Lucas also fears ‘intelligence overreach’. He says, ‘We need to distinguish between what we do for intelligence or military purposes‘. Lucas feels that there is no big difference between attacking a group of terrorists in a war zone with snipers or with drones. In his eyes, generals are trained in war ethics and have actually held a gun in their hands before, whereas a CSI agent pressing a button on a screen most probably has not. Transferring the use of drones from the military operational zone to intelligence actions, such as assassination combat around the world, would significantly lower the inhibition level of killing for this reason. It may be that this would push the use of drones on a more regular basis, which would on no account lead to a sustainable future.

The leaked presentation files indicate that the US is trying to eliminate blink and obtain a persistent stare by adding even more UAVs to areas of operation. Because of the political restrictions that stop them developing air bases in East Africa, US forces are also aiming to launch more drones from naval bases on ships. In future, this will mean busier skies for North-Eastern Africa and the Middle East, and faster processing times for target eliminations.

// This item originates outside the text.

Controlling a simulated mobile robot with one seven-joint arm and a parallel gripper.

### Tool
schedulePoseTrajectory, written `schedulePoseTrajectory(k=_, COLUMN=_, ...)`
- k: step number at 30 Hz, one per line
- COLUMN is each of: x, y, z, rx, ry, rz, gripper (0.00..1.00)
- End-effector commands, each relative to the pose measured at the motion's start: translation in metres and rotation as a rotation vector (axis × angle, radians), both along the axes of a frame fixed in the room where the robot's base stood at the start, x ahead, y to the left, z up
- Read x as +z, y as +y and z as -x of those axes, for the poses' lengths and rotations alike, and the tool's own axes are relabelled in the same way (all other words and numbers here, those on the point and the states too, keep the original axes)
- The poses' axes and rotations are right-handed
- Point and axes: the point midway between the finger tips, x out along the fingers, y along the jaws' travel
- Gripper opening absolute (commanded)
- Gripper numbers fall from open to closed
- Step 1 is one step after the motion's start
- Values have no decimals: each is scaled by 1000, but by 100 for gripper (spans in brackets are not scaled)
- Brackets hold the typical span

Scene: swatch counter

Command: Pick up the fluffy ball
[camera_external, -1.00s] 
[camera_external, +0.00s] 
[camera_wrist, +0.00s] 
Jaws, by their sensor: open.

Looking at the documents that report major technical flaws, we should consider solving the issue of drones in a non-technical and broader context. A sustainable solution can only be found when people stop considering blind killing machines as a way to solve crises around the world.


  1. S. Ackerman and N. Shachtman, Almost 1 in 3 US warplanes is a robot, Wired, 2012.
  2. Cora Currier, The kill chain, The Intercept, 2015.
  3. Small footprint operations, The Intercept, 2015.
  4. Andy Myers, The legal and moral challenges facing the 21st century air commander, Air Pow. Rev. 10, 2007.
  5. Operation Haymaker, The Intercept, 2015.
  6. Geolocation watchlist, The Intercept, 2015.